*Written problem*
Pull every line containing the word "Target" from the records.

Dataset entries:
--------

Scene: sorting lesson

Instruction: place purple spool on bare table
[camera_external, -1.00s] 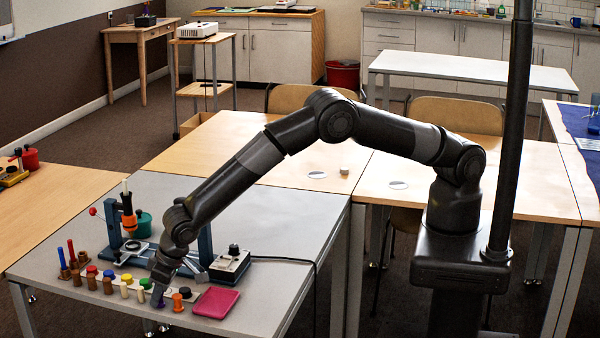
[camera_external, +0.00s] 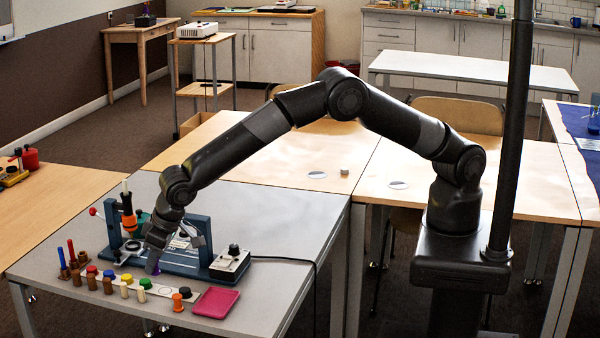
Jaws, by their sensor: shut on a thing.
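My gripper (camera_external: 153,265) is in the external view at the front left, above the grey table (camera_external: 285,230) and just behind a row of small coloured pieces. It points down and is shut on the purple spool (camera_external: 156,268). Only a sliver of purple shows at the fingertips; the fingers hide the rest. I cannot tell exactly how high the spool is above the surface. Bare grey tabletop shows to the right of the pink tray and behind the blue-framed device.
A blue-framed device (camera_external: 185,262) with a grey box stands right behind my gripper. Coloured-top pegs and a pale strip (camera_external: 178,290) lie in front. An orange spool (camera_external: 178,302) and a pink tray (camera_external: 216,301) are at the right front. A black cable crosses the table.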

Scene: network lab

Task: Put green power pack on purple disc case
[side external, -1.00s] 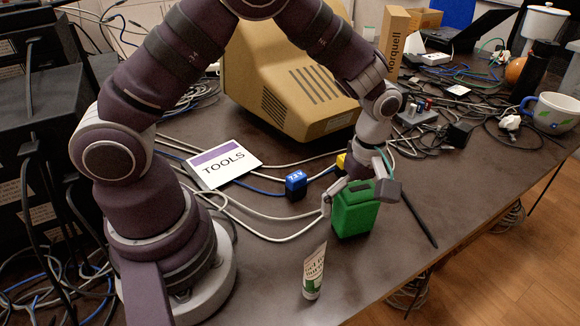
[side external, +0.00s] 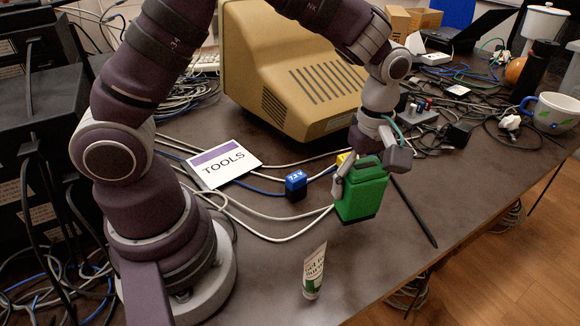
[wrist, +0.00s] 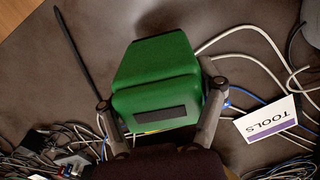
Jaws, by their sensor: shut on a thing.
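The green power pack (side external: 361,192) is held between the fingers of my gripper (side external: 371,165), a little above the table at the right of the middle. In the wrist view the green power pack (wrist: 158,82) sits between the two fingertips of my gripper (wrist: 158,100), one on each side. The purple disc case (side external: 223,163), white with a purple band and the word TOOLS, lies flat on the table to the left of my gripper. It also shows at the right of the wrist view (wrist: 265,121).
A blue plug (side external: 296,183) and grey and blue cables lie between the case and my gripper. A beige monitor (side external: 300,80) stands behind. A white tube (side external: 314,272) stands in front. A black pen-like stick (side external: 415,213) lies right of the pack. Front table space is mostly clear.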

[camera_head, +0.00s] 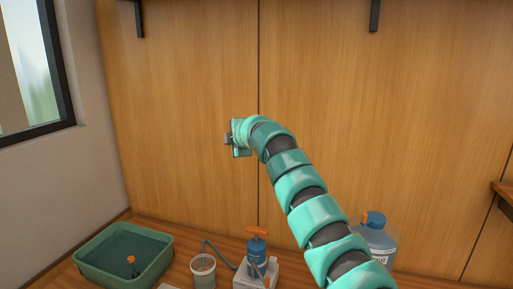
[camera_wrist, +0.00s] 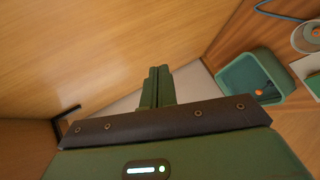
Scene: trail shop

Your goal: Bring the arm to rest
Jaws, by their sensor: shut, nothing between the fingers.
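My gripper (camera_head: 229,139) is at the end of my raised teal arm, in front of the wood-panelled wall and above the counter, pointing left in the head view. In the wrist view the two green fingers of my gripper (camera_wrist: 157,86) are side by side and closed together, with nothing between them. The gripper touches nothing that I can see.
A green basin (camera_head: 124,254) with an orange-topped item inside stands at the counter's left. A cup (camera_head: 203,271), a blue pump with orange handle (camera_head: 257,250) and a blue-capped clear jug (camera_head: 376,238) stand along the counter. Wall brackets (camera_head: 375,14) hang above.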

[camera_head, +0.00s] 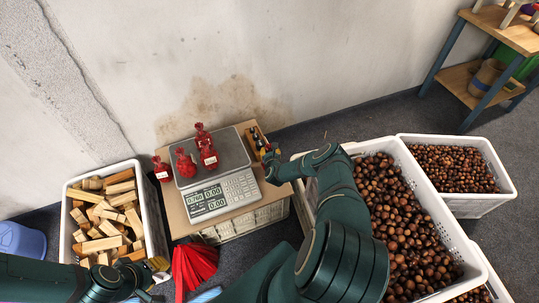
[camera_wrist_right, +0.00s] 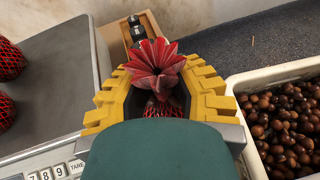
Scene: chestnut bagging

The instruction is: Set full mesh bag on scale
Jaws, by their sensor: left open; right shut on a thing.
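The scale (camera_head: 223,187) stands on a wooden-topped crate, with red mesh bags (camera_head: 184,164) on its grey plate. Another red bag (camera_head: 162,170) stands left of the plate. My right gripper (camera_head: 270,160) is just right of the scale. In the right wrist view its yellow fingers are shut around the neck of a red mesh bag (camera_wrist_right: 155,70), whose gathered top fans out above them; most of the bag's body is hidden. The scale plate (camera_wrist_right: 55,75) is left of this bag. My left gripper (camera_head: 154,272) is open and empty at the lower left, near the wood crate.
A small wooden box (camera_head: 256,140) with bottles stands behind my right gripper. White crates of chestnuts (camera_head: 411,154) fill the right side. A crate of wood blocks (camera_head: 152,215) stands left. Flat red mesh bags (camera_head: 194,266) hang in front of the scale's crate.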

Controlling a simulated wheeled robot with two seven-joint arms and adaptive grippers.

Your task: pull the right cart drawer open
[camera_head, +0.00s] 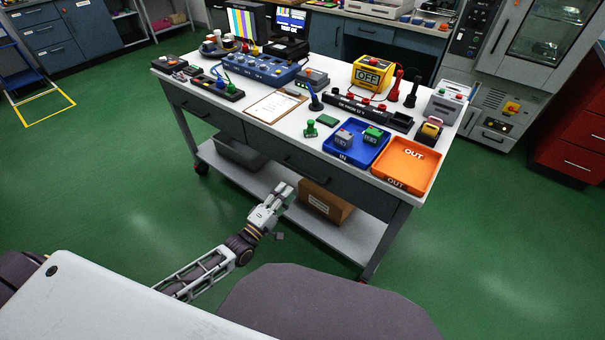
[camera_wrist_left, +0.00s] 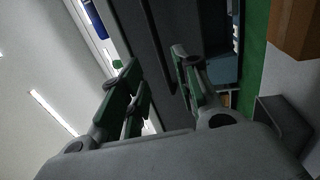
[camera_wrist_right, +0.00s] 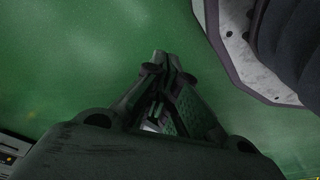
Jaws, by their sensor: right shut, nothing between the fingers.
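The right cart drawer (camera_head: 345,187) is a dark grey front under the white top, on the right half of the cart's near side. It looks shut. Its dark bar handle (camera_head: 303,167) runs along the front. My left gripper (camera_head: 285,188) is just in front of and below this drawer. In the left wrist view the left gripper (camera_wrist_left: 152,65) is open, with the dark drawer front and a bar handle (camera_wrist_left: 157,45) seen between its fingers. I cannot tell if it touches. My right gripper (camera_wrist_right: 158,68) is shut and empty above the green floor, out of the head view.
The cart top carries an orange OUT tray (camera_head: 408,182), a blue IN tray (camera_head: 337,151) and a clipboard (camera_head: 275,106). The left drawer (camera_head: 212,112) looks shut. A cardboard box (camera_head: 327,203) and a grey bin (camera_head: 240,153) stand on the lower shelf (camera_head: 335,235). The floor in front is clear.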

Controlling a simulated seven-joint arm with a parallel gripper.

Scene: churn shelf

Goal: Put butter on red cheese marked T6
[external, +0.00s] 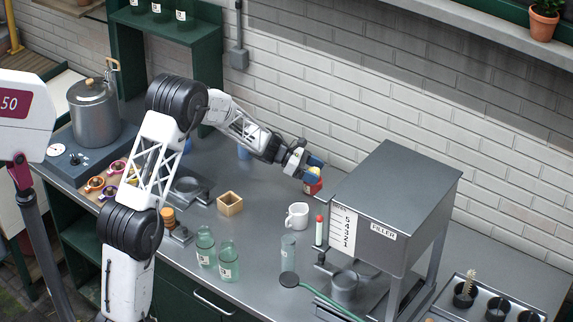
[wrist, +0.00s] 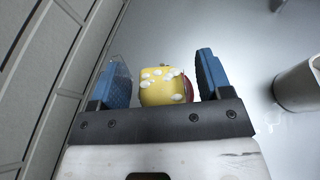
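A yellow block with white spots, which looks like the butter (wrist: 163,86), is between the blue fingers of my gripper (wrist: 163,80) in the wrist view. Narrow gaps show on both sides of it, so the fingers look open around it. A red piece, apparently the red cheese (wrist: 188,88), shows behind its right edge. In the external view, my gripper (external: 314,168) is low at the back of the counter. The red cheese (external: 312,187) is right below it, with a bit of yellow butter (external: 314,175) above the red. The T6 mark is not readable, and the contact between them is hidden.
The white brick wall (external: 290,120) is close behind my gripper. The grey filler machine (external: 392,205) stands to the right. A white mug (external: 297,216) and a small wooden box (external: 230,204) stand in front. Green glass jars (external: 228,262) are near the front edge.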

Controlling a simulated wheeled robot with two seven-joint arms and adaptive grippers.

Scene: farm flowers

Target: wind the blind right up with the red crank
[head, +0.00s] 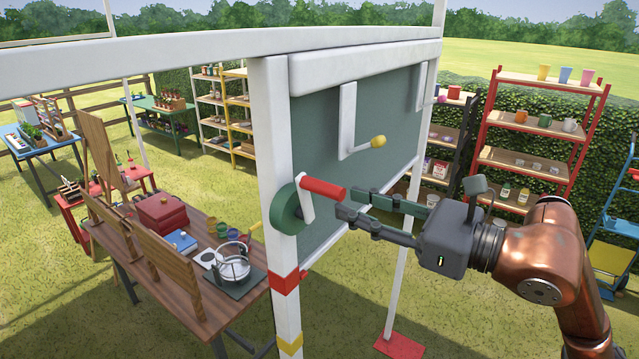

--------

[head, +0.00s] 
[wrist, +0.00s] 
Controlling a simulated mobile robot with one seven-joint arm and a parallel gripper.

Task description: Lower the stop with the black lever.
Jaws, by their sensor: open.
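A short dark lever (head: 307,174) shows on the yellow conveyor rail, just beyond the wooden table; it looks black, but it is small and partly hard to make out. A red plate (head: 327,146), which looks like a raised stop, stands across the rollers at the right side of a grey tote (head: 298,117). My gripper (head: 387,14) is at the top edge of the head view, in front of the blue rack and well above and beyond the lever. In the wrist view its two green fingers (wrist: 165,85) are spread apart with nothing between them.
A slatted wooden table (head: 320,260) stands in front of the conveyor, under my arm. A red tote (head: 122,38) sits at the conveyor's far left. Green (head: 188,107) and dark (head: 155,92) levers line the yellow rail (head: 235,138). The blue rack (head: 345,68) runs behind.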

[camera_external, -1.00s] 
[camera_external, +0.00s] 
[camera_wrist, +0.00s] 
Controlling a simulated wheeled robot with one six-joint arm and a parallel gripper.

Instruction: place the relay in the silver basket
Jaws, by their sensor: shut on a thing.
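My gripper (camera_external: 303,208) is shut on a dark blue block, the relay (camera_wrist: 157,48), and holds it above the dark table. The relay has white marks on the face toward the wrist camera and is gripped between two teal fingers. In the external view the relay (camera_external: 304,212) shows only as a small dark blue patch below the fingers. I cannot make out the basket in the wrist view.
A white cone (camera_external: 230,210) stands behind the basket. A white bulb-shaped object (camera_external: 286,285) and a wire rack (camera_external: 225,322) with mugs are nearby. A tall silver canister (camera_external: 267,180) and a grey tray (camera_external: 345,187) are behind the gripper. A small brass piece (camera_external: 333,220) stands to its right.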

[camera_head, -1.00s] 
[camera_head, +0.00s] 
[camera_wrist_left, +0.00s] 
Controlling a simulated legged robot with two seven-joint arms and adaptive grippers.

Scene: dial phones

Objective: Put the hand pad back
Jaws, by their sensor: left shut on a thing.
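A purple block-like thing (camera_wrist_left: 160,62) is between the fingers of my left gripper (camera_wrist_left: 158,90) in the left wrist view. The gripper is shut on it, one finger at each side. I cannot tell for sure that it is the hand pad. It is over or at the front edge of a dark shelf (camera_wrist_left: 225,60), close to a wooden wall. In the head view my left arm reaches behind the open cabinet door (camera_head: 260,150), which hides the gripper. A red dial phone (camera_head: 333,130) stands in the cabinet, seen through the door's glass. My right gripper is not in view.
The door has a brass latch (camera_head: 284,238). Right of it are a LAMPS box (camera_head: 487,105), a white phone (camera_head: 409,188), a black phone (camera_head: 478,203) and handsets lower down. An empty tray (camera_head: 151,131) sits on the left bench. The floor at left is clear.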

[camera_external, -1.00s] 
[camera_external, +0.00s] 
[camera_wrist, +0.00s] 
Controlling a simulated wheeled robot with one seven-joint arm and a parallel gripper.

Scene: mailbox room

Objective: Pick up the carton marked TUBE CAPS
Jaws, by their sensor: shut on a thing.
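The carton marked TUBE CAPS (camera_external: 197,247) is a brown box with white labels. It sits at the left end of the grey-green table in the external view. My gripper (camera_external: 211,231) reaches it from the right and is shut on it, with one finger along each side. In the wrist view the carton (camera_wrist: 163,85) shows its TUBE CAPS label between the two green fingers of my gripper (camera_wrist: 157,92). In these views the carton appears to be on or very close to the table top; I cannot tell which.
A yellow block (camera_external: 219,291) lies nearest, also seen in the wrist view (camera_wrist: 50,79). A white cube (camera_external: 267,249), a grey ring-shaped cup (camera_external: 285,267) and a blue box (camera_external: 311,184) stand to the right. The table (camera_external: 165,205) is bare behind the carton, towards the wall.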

--------

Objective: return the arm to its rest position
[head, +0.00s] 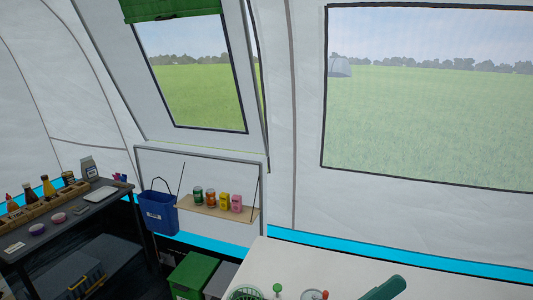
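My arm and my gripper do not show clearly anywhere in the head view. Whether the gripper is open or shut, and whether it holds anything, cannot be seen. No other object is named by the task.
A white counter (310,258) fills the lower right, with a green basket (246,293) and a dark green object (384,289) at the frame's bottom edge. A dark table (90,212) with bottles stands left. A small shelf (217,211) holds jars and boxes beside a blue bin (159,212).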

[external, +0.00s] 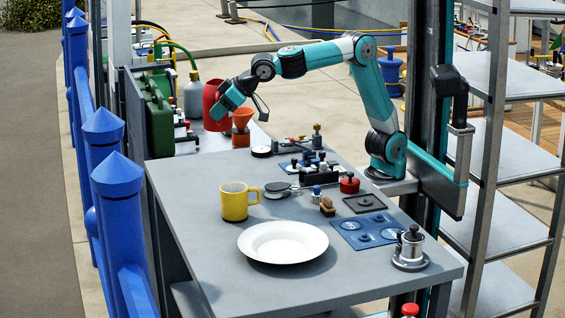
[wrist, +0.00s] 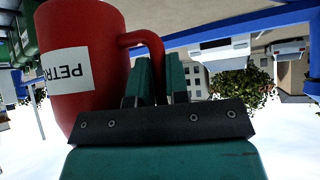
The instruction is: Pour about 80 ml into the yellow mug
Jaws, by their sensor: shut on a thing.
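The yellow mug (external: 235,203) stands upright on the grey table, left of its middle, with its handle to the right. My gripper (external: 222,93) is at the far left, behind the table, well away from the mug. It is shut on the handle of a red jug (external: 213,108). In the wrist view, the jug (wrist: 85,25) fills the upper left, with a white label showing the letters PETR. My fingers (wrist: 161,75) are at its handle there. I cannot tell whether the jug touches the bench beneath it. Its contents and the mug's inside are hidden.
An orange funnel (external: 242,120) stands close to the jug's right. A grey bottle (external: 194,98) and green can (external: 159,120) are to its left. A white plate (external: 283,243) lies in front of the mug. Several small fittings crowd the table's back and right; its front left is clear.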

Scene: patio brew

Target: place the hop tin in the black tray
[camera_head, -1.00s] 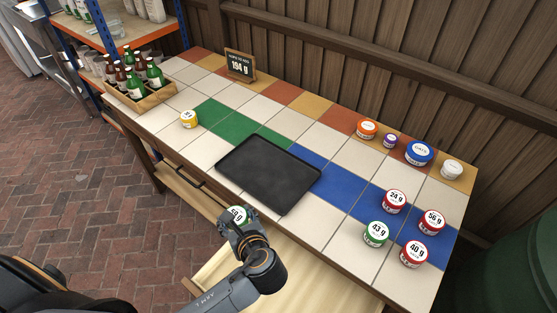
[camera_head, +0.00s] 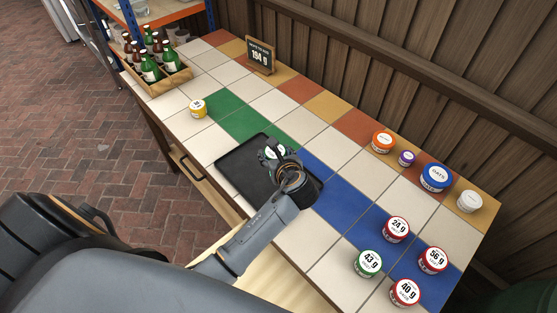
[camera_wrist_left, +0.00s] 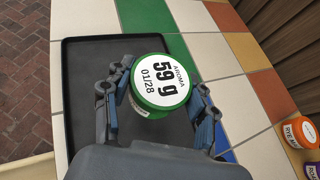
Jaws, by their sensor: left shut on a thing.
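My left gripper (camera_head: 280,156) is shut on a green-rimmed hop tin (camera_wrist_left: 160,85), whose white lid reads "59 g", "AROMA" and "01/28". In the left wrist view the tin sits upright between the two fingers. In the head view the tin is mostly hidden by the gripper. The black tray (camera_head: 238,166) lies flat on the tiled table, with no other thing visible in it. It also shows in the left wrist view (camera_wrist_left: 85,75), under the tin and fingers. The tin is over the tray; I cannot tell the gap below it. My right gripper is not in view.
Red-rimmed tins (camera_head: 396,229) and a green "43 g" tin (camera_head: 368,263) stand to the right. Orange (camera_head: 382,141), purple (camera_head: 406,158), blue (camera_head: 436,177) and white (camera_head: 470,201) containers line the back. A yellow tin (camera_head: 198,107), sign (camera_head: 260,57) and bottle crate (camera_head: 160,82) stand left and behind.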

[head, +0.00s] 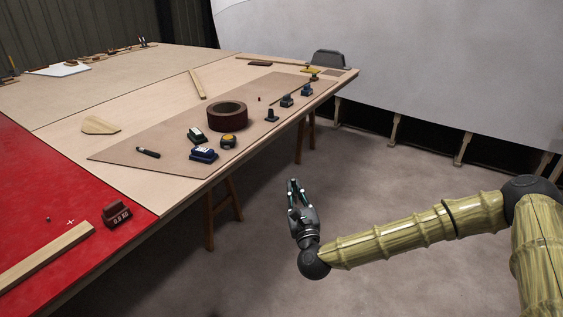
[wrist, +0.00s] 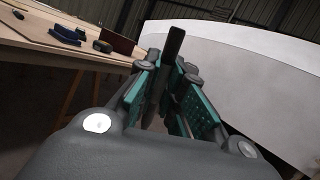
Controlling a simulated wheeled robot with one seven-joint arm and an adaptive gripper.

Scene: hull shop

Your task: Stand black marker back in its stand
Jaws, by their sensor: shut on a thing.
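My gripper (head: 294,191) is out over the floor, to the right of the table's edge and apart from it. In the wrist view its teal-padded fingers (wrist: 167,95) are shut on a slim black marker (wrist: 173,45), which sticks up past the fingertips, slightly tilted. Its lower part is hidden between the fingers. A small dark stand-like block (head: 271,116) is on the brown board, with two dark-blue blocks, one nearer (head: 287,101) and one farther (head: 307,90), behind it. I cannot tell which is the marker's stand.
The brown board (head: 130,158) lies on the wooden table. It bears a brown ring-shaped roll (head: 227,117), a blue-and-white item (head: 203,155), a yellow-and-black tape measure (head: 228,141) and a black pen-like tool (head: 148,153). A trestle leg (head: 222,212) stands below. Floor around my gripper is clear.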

--------

*Solution to this exercise*
Target: wind the blind right up with the red crank
Target: place the hop tin in the black tray

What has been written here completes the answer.